## EXERCISE
Say how many lines contain the word "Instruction". Only the number should be given.
-- ROWS start --
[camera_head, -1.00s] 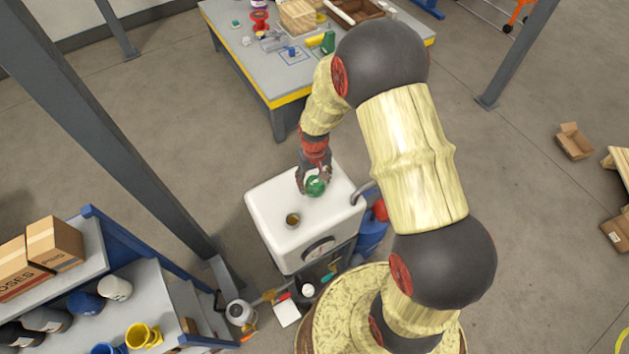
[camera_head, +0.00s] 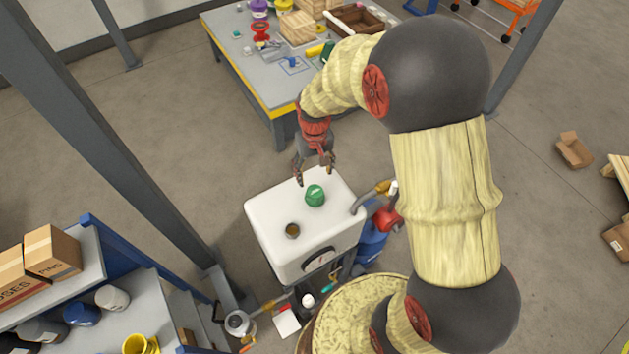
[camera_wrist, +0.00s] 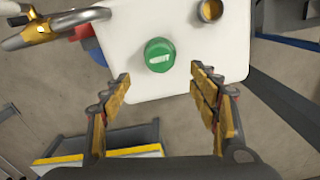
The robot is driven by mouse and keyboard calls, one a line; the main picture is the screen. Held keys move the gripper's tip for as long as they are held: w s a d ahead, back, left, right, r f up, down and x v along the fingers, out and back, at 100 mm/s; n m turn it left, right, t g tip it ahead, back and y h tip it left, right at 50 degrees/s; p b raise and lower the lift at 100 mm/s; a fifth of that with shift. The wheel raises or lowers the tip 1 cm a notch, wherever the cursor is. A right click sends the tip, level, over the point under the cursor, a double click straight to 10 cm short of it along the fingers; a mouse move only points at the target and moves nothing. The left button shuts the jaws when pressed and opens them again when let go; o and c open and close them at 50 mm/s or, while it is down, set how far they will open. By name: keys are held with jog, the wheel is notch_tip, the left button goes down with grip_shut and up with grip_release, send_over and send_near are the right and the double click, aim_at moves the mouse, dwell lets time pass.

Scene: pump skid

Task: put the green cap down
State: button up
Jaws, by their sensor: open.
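The green cap (camera_head: 315,195) rests on the white top of the tank (camera_head: 268,212), toward its far right part. In the wrist view the green cap (camera_wrist: 159,55) lies on the white top (camera_wrist: 130,25), ahead of my fingers and apart from them. A round opening with a brownish inside (camera_head: 292,230) is in the tank top nearer the front; it also shows in the wrist view (camera_wrist: 210,10). My gripper (camera_head: 314,181) is open and empty, above and behind the cap. The wrist view shows its two fingers (camera_wrist: 160,88) spread wide.
A pipe with a yellowish handle (camera_head: 382,187) and a red part (camera_head: 386,218) stand at the tank's right. A workbench (camera_head: 262,85) with tools and boxes is behind. A blue shelf (camera_head: 130,245) and a grey post (camera_head: 130,150) are at left. Bare floor lies between.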

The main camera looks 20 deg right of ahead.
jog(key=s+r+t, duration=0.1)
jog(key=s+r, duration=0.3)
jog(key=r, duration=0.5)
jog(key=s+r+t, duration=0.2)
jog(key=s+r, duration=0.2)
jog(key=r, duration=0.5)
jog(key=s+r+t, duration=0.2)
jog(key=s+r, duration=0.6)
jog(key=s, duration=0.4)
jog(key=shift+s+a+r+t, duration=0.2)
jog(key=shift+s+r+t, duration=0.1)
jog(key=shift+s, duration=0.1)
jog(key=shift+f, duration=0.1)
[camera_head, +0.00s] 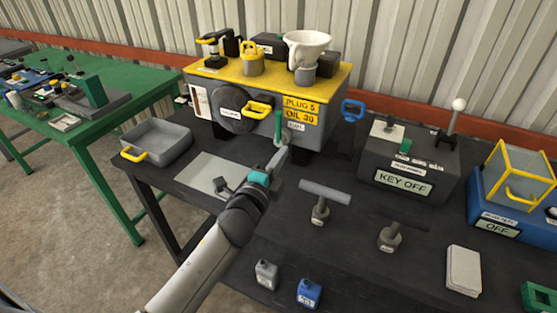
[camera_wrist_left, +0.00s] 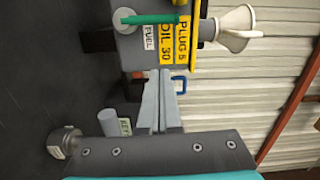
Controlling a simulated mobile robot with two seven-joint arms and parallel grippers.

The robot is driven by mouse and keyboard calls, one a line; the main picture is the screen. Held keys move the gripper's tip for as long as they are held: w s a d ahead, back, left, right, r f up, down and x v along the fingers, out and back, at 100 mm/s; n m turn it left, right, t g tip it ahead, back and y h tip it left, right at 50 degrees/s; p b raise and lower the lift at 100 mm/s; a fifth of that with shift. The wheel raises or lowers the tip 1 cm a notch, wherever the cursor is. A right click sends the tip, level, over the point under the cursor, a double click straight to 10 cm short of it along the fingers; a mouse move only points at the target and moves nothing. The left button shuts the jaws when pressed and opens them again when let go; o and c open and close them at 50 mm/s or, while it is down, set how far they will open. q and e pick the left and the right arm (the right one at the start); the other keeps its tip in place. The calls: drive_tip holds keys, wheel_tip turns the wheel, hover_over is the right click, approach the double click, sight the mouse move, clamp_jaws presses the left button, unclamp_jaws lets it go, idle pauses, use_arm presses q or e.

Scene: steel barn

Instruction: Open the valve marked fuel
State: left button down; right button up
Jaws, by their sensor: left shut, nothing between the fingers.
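The valve marked FUEL has a green lever (camera_head: 279,128) on the front right of the yellow-topped machine (camera_head: 335,82). The lever stands upright along the machine's face, beside a small white label (camera_head: 294,125). In the left wrist view the green lever (camera_wrist_left: 155,18) lies near the top edge, and its label (camera_wrist_left: 149,37) reads FUEL. My left gripper (camera_head: 284,152) is shut and empty, just in front of the lever's lower end. In the left wrist view its fingers (camera_wrist_left: 161,78) are together and a visible gap separates them from the lever. My right gripper is not in view.
The dark bench holds a grey tray (camera_head: 158,144), a T-handled tool (camera_head: 322,198), a KEY OFF box (camera_head: 411,163) and a blue OFF box (camera_head: 500,210). Small grey and blue cans (camera_head: 308,292) stand near the front. A green table (camera_head: 108,104) is at left.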

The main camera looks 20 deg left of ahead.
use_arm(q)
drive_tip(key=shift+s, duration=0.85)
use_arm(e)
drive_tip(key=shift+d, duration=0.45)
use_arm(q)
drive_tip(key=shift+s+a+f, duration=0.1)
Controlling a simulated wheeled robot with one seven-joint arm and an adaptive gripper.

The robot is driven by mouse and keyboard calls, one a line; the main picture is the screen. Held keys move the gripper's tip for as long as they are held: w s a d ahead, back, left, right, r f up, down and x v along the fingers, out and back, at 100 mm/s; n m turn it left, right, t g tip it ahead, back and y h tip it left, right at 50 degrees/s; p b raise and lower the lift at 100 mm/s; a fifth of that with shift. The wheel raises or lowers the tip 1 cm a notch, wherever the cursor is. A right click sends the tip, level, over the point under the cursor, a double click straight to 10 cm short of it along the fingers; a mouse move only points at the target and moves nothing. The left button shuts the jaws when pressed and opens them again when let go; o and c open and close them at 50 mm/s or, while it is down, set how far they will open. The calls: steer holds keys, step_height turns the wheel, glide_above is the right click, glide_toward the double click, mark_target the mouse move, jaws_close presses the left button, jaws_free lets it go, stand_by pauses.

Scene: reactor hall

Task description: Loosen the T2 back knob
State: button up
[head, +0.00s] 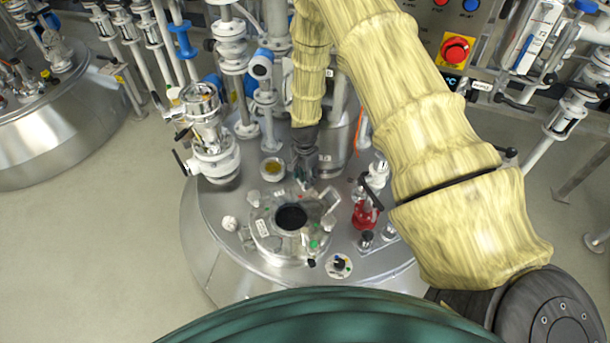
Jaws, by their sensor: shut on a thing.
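The reactor vessel (215,255) has a round manhole cover (262,243) with a dark sight opening (291,217) in its middle. Clamps and small coloured marks sit around the cover's rim. My gripper (302,174) points down at the back edge of the cover. It is shut on the back knob, which is mostly hidden by the fingers. A white fitting (230,223) lies at the cover's left, and a green mark (313,244) is at its front right.
A red valve (364,214) stands close on the right, and a tall glass-and-white valve (211,150) on the left. Pipes crowd the back. A red emergency button (455,50) is at the upper right. Floor (95,240) is clear at left.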

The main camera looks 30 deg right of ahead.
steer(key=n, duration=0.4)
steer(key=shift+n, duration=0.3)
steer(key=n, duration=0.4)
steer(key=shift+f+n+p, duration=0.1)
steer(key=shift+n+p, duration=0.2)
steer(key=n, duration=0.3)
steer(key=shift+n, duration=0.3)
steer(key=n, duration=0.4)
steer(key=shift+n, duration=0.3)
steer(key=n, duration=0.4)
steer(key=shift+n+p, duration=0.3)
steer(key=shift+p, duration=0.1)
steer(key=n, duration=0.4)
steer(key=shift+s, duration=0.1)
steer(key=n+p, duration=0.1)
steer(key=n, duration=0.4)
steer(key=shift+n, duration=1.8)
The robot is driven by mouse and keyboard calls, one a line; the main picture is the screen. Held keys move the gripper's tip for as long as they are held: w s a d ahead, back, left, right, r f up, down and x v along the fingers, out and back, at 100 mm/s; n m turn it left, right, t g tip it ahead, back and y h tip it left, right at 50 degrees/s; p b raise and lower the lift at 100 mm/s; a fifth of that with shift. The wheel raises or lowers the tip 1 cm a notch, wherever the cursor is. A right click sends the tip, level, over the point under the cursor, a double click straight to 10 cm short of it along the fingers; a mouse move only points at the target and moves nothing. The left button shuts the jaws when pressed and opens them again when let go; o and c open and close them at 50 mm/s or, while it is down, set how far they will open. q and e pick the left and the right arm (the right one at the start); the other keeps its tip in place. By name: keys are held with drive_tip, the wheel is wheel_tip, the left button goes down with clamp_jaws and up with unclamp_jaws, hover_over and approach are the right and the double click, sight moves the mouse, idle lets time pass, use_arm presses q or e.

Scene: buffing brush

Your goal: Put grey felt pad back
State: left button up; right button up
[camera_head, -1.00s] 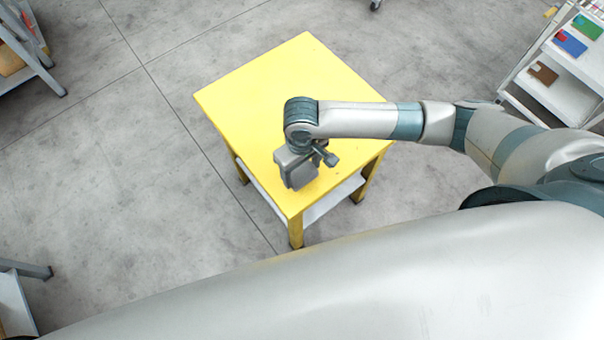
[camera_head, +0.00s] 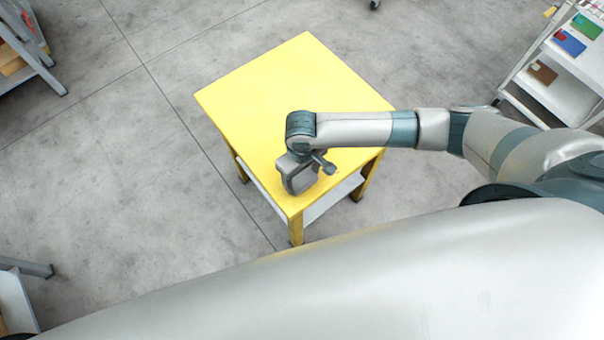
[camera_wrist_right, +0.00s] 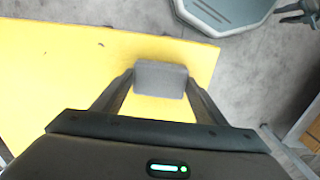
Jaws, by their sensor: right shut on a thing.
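The grey felt pad (camera_wrist_right: 160,79) is a small grey block between the fingertips of my right gripper (camera_wrist_right: 160,84) in the wrist view. The fingers are shut on its two sides. The yellow table (camera_head: 285,95) lies below, and the pad is over its top near one edge. I cannot tell whether the pad touches the table. In the head view my right gripper (camera_head: 301,190) is over the table's near corner, and its own body hides the pad. A dark shape cut off at the wrist view's top right may be my left gripper (camera_wrist_right: 298,13); its fingers are unclear.
Most of the yellow tabletop is bare. A lower white shelf (camera_head: 330,198) shows under it. A white rack (camera_head: 565,85) with coloured items stands at the right. Grey shelving (camera_head: 35,55) is at the upper left, with more at the lower left. Concrete floor is clear around the table.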

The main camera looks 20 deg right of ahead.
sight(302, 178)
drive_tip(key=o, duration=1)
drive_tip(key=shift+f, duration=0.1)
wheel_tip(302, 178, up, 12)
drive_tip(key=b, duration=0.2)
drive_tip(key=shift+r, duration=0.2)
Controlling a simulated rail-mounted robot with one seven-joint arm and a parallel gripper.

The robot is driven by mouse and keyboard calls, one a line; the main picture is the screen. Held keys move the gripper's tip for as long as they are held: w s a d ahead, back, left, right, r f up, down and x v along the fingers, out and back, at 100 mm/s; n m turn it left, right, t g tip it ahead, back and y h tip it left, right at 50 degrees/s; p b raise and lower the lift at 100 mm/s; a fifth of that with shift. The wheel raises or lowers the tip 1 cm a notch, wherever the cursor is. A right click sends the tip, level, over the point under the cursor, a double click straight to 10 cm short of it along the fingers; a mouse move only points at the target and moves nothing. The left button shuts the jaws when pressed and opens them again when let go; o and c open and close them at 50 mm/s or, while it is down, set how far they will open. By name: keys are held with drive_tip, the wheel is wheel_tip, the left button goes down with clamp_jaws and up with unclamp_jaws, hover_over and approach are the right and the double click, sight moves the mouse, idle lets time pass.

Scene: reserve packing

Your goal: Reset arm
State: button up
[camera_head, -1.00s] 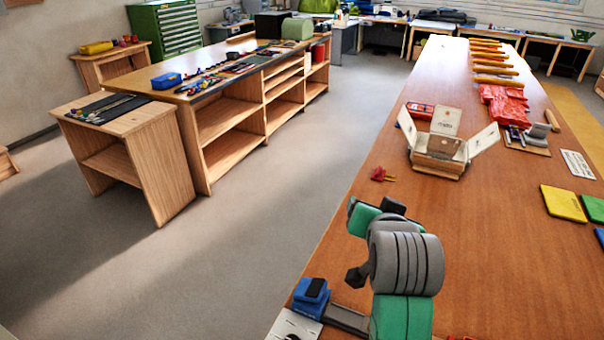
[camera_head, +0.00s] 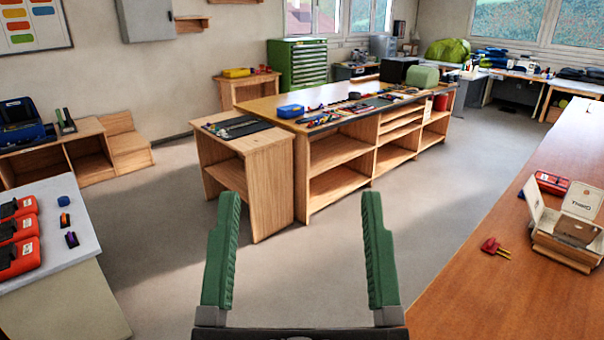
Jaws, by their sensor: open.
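My gripper (camera_head: 296,250) is at the bottom middle of the head view, pointing away from me. Its two green ribbed fingers are wide apart with nothing between them. It is over the open grey floor, left of the long brown table (camera_head: 470,270). The rest of my arm is out of the frame.
An open box (camera_head: 560,238) and a red plug-like piece (camera_head: 494,246) lie on the brown table at right. A grey counter (camera_head: 75,235) with red devices (camera_head: 18,237) stands at left. Wooden shelf benches (camera_head: 250,180) stand ahead. The floor between is clear.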

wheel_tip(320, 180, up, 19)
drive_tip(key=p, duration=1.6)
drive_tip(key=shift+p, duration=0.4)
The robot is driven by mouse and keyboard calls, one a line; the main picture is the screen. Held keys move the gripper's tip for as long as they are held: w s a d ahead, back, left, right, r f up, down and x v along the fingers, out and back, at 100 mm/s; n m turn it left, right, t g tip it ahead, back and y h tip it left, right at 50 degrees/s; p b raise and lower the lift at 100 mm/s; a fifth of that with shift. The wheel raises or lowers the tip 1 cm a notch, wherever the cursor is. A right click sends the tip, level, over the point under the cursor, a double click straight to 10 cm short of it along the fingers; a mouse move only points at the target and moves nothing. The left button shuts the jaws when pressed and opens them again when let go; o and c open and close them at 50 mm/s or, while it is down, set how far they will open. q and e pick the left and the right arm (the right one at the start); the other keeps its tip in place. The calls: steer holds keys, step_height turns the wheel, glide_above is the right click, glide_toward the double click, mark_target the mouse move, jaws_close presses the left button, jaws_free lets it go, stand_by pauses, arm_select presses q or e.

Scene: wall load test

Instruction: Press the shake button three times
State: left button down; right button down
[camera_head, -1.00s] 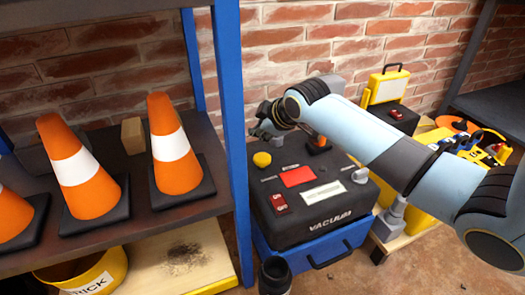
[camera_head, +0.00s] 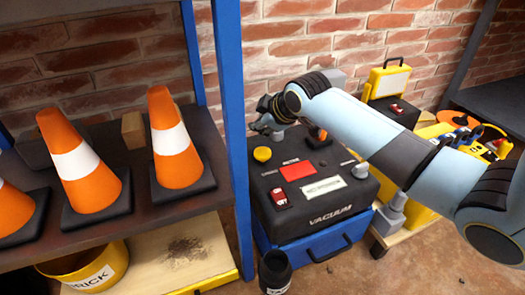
-- ROWS end --
## TASK SOLUTION
2